ITの人材というところでそういうしかけがいるのかどうかという点ですが、そう思う人が産業界の中でどれだけいるのかということに行き着くのだと思います。学位はなくても専門教育機関を作るのだということになったときに、そこからの卒業生を企業は採用してくれるのかという点が気になります。作ったけれども需要がなかったというのではまずいわけです。マーケティングを相当やらないといけないと思います。
【後藤】 企業も目先のことをやりすぎていると思います。私たちは2015年というビジョンで動こうとしています。もっと企業側が人材に対するニーズを大学側にはっきり出す必要があると思います。産官学が連携して国策の方も重要だと思いますが、日本の技術者が中国、インドや韓国とどのような立場でやっていくのかということが明確でない。企業側もそのことをしっかり考えて、学校と連携して技術を生み出すということを今から始めないといけないと私は感じています。目先の利益やコストなどは確かに厳しいのですが、中長期で産学との連携はしっかり話し合っていきたいと思います。
■最後に
【大原】 キャリアプランをデザインしていくためには、まだまだ環境が不足しているということだと思うんです。やはりキャリアプランをデザインするためには組込み技術者をどうやって育てていくのか、自分の会社の中で、あるいは広く企業間を見渡したときに自分はどのようになりたいのかそのようなことをイメージできる環境にまだなっていない。キャリアプランには流動派というのもあると思いますが、今自分が持っている専門知識を捨てて他の企業に移ったときに、必要な新しい専門知識だけを獲得すればいいように、基盤になるスキルが何かというところも明確になっていない。今日はキャリアプランをデザインするという話ではありましたが、それは実はなかなか難しいというところを確認してもらいたいとも思います。

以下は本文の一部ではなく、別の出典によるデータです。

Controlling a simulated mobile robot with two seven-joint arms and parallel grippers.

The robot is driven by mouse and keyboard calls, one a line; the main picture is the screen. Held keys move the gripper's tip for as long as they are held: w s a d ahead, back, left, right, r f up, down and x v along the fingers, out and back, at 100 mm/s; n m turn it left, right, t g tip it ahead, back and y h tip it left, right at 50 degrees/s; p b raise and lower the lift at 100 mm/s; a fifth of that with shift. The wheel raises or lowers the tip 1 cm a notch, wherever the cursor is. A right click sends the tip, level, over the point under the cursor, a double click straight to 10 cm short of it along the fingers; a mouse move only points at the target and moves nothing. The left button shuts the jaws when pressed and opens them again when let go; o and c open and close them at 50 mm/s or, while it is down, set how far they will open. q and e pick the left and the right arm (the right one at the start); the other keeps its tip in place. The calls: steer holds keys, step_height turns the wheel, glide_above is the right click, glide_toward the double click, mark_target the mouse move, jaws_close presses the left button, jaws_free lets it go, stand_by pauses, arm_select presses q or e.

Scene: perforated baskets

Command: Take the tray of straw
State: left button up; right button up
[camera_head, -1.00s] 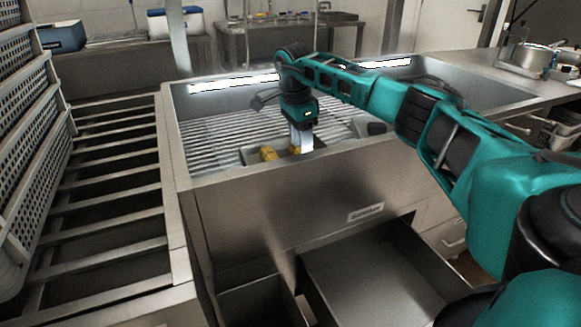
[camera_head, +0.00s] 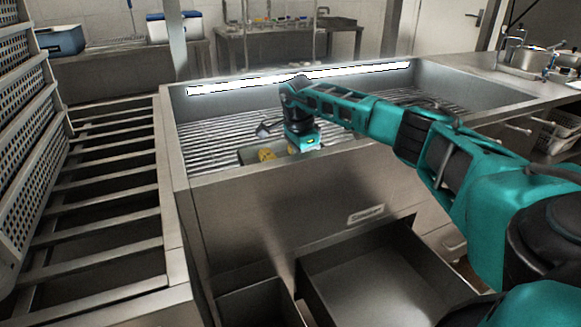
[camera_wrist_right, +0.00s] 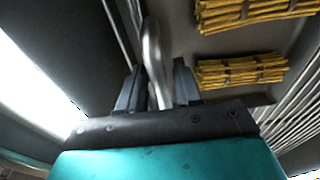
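The tray of straw (camera_head: 247,157) lies on the ribbed floor of the metal basin, near its front wall. Its yellow straw bundle (camera_head: 267,154) shows left of my right gripper, whose fingertips are hidden in the head view. In the right wrist view, two tied straw bundles (camera_wrist_right: 240,70) lie in the tray. A curved metal handle (camera_wrist_right: 152,50) stands between the two fingers of my right gripper (camera_wrist_right: 160,82). The fingers are apart, with a gap between the handle and the right finger. My left gripper is not in view.
The basin's front wall (camera_head: 290,195) stands below my right forearm. A slatted rack (camera_head: 110,190) and perforated baskets (camera_head: 25,130) are at the left. An open drawer (camera_head: 375,270) sticks out below the basin. The ribbed floor (camera_head: 215,140) left of the tray is clear.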

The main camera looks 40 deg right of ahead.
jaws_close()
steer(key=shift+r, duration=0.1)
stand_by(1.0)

このようなことを意識して活動しているのが SESSAME であり、私も在籍しているわけですが、他にもいくつかの動き、コミュニティがあります。フロアの方から質問票が上がっていまして、「とても貴重な話をどうもありがとうございました。政府も動き出して組込み元年に相応しい年の始まりだと思いますが、SESSAMEを含め多くのコミュニティが存在しています。こういったコミュニティは現在バラバラのベクトルとなってしまっていると思いますが、これらのコミュニティが一つになるような動きがあるのでしょうか」という質問が上がっています。この質問を久米さんに振ってしまうと、また国の政策を問うことになってしまいます。そこで、この辺の動きに詳しいNEC
の門田さんがフロアの方におられますのでこの質問に対して門田さんにお答え頂きたいと思います。

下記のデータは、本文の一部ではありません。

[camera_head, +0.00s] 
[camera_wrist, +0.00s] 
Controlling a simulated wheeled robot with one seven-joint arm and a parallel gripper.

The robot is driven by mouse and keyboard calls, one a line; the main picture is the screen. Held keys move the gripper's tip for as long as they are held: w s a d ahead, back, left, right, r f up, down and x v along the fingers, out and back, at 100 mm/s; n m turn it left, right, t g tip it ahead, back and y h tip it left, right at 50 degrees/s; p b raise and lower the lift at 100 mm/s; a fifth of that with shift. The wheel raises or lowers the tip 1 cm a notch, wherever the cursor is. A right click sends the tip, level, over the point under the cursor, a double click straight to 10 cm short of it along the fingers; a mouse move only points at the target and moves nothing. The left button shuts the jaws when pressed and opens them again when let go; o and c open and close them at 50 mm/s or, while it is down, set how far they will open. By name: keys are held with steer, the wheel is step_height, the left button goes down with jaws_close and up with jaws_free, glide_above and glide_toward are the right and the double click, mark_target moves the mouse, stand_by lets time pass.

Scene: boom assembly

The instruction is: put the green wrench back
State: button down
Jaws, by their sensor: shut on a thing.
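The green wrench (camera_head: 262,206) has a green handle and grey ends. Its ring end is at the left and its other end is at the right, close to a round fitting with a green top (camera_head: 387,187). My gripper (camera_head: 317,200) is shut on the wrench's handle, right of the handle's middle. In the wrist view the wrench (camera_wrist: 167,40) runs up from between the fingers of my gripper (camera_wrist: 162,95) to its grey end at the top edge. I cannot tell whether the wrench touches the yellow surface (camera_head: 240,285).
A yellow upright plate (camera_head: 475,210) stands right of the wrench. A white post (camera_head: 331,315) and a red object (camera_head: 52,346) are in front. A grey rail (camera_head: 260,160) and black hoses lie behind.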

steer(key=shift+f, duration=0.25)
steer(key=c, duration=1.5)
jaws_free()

【門田】 SESSAME TOPPERSに限らず、問題意識を持った方々が任意団体をお作りになっていて一つのベクトルにはなっていないという現状があると思います。産業的な工学的なベクトルを集結して、みなさんが議論してその成果が正当に評価されるような場を作ったらどうでしょうか。アカデミックな方へ偏ってしまうと学会になってしまうので、それに近い工学会のようなものを提起して我々が作ったらどうか、それならば省庁の壁があろうとなかろうと、例えばアジアの仲間に認められていくという構想があれば、自然に流れが変わるんではないでしょうか。幸い、このようなエンベデッドなことに対して日本のみなさんが意識を持っているのと同じように中国、韓国、タイ、シンガポールもとても関心を持っています。むしろ、日本の実情よりも彼らの方が進んでいるという現状があるわけです。いわゆるエンベデッドエンジニアというと、コストの優先のため”安い”、”つらい”という追い込みがなされていて、社会的な地位が低いなどという誤った見方が一部広がってしまっているかと思います。日本はいいターゲットだと思っている国もたくさんあると思います。しかし、そうではなく、我々が行っているこういうしくみを共有していくと組込み技術分野が高まっていく動きができるのではないかと考えています。実際に私たちはそのような活動を行っていまして、経済産業省の後押しもありますので必ず2、3年のうちに実を結ぶと考えています。
【大原】 経済産業省の後押しもあるということですから、今年は組込み元年ということで我々の力を結集して日本の国力を回復するというところへ向かっていきたいと思います。みなさんどうもありがとうございました。